Movie Name: Breakfast on Pluto
Year of Release: 2005
Director: Neil Jordan
Stars: Cillian Murphy, Stephen Rea, Liam Neeson, Brendan Gleeson, Ruth Negga, Gavin Friday, Bryan Ferry, Dominic Cooper, Steven Waddington, Ian Hart, Eamonn Owens, Laurence Kinlan
Genre: Drama, Comedy
Score out of ten (whole numbers only): 7
Watch it on Amazon

Synopsis:
Following his well received features "The End of the Affair" and "The Good Thief", celebrated director Neil Jordan returned with another fantastic feature. "Breakfast on Pluto" is an adaptation of the novel by Patrick McCabe (whose book "The Butcher Boy", Neil Jordan also adapted in 1997 with great results), and follows the story of Patrick Braden, who goes by the name of Kitten. Patrick is abandoned by his birth parents, and raised by a small family who can't understand his real nature and identity - Kitten. Patrick makes good friends in the small Irish town where he grows, but the older he gets he realizes he is a woman in a man's body, and most of all, he longs to see and know his mom, who left him and moved to London. Kitten, with his outgoing personality and flair, quickly gets involved in multiple adventures, including ones that involve the IRA, but eventually does find himself in London. His pursuit of his mom's whereabouts intensifies even further, particularly when the priest from his old town, tracks him down and gives him precious information.

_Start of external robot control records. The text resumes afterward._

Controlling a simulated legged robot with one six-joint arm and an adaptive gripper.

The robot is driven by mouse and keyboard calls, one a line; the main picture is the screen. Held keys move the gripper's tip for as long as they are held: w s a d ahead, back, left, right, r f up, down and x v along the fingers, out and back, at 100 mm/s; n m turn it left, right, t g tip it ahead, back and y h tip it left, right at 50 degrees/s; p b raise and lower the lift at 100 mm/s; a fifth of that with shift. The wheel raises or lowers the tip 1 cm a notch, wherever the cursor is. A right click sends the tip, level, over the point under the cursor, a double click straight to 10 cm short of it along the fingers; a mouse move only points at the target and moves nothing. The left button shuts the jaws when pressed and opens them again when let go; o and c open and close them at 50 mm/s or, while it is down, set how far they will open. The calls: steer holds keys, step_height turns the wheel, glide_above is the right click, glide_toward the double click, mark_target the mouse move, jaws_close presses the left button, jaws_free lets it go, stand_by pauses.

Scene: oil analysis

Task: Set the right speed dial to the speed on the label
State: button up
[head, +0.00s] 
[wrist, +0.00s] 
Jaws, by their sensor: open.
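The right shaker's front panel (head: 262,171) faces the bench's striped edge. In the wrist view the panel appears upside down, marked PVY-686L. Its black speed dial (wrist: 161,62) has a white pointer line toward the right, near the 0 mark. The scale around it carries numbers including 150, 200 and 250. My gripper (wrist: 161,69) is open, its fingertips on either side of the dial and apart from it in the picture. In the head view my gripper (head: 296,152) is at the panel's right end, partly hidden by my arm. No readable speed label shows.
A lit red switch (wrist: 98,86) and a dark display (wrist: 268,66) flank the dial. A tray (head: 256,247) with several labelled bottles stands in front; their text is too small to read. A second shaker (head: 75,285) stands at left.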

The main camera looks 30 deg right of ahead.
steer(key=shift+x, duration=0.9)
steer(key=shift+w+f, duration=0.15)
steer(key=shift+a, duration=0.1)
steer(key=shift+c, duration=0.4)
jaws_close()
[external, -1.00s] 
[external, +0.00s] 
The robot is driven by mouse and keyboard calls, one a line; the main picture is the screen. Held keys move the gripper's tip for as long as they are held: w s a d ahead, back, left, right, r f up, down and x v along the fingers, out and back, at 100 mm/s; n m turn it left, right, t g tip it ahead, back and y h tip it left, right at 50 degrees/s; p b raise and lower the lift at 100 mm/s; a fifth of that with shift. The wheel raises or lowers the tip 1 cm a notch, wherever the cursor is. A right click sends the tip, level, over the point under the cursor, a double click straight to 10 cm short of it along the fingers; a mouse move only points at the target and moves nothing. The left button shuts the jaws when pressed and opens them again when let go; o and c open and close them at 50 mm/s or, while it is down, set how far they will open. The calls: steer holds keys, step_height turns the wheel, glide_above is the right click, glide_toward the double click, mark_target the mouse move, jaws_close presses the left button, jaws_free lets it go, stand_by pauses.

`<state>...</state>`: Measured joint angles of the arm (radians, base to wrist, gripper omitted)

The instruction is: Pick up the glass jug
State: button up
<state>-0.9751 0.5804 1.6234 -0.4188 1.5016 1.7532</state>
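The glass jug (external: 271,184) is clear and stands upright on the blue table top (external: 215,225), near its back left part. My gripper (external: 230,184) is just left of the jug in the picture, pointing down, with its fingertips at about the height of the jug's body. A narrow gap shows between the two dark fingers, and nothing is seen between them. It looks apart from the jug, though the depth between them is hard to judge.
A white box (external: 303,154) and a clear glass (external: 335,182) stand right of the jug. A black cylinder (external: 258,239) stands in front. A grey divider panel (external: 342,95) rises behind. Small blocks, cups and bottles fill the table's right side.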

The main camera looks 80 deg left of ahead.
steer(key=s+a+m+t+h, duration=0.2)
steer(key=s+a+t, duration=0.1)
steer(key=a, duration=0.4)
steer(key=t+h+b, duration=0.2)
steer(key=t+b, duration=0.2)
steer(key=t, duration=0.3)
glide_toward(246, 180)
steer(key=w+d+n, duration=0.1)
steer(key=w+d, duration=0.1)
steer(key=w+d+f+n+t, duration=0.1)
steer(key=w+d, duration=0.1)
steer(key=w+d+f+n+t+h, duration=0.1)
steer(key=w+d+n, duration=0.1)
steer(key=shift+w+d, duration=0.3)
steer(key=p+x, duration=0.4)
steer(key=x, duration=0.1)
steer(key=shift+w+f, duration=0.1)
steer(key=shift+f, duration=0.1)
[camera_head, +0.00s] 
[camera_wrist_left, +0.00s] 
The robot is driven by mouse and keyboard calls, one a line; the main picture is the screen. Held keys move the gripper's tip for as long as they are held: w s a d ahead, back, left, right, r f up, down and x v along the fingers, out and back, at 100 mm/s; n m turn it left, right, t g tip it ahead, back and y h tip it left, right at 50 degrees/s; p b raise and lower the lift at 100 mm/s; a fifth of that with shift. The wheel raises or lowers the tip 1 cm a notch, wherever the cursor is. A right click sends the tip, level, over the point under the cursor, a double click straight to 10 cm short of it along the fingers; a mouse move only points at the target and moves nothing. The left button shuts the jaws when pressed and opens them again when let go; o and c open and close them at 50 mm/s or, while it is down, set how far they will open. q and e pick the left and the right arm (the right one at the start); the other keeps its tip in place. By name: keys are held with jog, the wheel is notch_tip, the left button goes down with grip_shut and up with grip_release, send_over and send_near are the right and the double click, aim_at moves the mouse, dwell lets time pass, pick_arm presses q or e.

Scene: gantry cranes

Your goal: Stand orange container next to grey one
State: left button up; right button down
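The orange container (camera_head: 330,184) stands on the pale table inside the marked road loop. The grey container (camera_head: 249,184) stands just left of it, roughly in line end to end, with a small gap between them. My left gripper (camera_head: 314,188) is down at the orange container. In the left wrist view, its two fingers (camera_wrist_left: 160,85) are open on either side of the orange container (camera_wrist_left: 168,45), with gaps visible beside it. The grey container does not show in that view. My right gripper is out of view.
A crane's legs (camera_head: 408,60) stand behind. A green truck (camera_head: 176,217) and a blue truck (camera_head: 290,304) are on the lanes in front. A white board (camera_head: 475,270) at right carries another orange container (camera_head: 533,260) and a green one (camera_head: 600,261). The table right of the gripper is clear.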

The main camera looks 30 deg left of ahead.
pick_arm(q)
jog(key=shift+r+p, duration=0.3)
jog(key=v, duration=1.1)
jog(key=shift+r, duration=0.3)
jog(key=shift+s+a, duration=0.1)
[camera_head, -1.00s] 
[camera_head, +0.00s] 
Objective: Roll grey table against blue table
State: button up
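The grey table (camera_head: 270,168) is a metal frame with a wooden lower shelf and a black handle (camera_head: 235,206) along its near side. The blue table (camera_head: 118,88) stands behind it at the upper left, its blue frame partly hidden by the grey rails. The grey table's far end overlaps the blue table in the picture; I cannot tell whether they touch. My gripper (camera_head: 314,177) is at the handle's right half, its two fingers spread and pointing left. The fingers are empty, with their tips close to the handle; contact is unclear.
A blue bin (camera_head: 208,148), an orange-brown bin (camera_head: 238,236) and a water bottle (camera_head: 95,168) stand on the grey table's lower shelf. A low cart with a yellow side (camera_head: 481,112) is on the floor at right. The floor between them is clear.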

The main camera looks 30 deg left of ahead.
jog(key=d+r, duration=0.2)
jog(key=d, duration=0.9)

Neil Jordan is a unique talent, in the sense that his best films, reveal a sensibility that is touched both by his lyricism but also by understanding his roots (he's originally from Ireland). His work is also very much a direct reflection of his parallel work as a novelist. There's a flair for the fantastic and surreal that comes across in his films, which makes his entire film making history very rich and diversified (for instance, from the classic "The Company of Wolves" to the fantastic "The Crying Game"). "Breakfast on Pluto" manages to marry a lot of these interesting traits, in the sense that it contains the fantastical elements, while simultaneously rooting the film events in the troublesome occurrences that took place in Ireland and London during the 70s. It's a film that drops the audience in the middle of these events, with the charismatic Cillian Murphy carrying the film as the effervescent Kitten. The cast is uniformly great, from Liam Neeson, Brendan Gleeson, Stephen Rea, Ruth Negga and Gavin Friday, all of them making this fantastical story both humane, fun and captivating. Even if the fantastical elements at times feel needless, it's still a film that functions on its own terms, and one that manages to define a unique time frame, and populate it with credible and humane characters. A very good film from a very interesting director.